══ Collected material ══

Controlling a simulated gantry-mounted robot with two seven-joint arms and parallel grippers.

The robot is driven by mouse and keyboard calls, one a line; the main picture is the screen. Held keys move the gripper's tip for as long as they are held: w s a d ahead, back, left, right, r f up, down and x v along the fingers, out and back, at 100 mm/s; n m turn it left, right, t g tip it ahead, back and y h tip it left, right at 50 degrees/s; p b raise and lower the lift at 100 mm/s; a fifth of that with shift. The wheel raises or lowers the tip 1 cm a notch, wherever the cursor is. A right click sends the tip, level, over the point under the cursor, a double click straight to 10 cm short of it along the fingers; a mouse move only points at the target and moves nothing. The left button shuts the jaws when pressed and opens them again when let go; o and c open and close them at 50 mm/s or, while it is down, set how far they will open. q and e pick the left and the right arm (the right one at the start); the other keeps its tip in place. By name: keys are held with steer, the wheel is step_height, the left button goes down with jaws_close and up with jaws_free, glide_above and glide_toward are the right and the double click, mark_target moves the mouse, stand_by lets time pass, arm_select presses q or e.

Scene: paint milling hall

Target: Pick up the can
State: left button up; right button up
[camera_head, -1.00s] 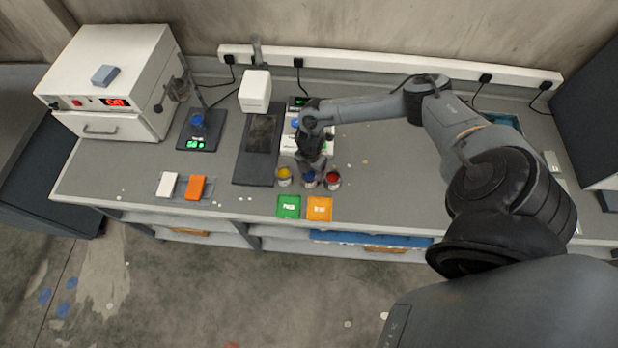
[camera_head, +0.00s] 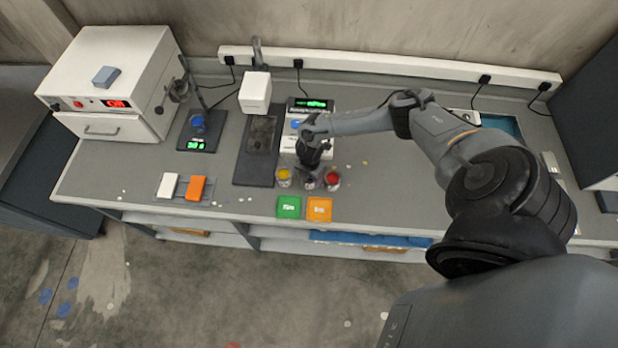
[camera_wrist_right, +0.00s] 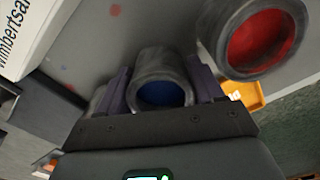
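The can with blue paint (camera_wrist_right: 162,94) shows in the right wrist view, between the two fingers of my right gripper (camera_wrist_right: 160,86). The fingers flank its sides closely; whether they press on it is unclear. In the head view my right gripper (camera_head: 309,172) points down over this can and mostly hides it. A yellow-paint can (camera_head: 284,178) stands just left of it and a red-paint can (camera_head: 333,180) just right. The red can (camera_wrist_right: 258,40) also shows large in the right wrist view, beside the right finger. My left gripper is out of view.
Green (camera_head: 289,207) and orange (camera_head: 319,209) boxes lie in front of the cans at the bench edge. A white device with a green display (camera_head: 317,105) stands behind. A dark stand base (camera_head: 252,171) is left. The bench (camera_head: 400,190) is mostly clear to the right.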

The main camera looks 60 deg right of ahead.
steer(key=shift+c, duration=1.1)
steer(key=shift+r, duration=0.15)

═══

Return the full material word for word. Do not include the pictures.

Controlling a simulated gantry-mounted robot with two seven-joint arms and parallel grippers.

The robot is driven by mouse and keyboard calls, one a line; the main picture is the screen. Held keys move the gripper's tip for as long as they are held: w s a d ahead, back, left, right, r f up, down and x v along the fingers, out and back, at 100 mm/s; n m turn it left, right, t g tip it ahead, back and y h tip it left, right at 50 degrees/s; p b raise and lower the lift at 100 mm/s; a fifth of that with shift. The wheel raises or lowers the tip 1 cm a notch, wherever the cursor is. A right click sends the tip, level, over the point under the cursor, a double click straight to 10 cm short of it along the fingers; a mouse move only points at the target and moves nothing. The left button shuts the jaws when pressed and opens them again when let go; o and c open and close them at 50 mm/s or, while it is down, set how far they will open. q and e pick the left and the right arm (the right one at the start); the other keeps its tip in place. By name: keys are held with steer, the wheel is step_height, the left button goes down with jaws_close and up with jaws_free, glide_above and glide_toward are the right and the double click, mark_target moves the mouse, stand_by lets time pass, arm_select presses q or e.

Scene: paint milling hall

Target: Pick up the can
State: left button up; right button up
[camera_head, -1.00s] 
[camera_head, +0.00s] 
[camera_wrist_right, +0.00s] 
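The can with blue paint (camera_wrist_right: 162,94) shows in the right wrist view, between the two fingers of my right gripper (camera_wrist_right: 160,86). The fingers flank its sides closely; whether they press on it is unclear. In the head view my right gripper (camera_head: 309,172) points down over this can and mostly hides it. A yellow-paint can (camera_head: 284,178) stands just left of it and a red-paint can (camera_head: 333,180) just right. The red can (camera_wrist_right: 258,40) also shows large in the right wrist view, beside the right finger. My left gripper is out of view.
Green (camera_head: 289,207) and orange (camera_head: 319,209) boxes lie in front of the cans at the bench edge. A white device with a green display (camera_head: 317,105) stands behind. A dark stand base (camera_head: 252,171) is left. The bench (camera_head: 400,190) is mostly clear to the right.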

The main camera looks 60 deg right of ahead.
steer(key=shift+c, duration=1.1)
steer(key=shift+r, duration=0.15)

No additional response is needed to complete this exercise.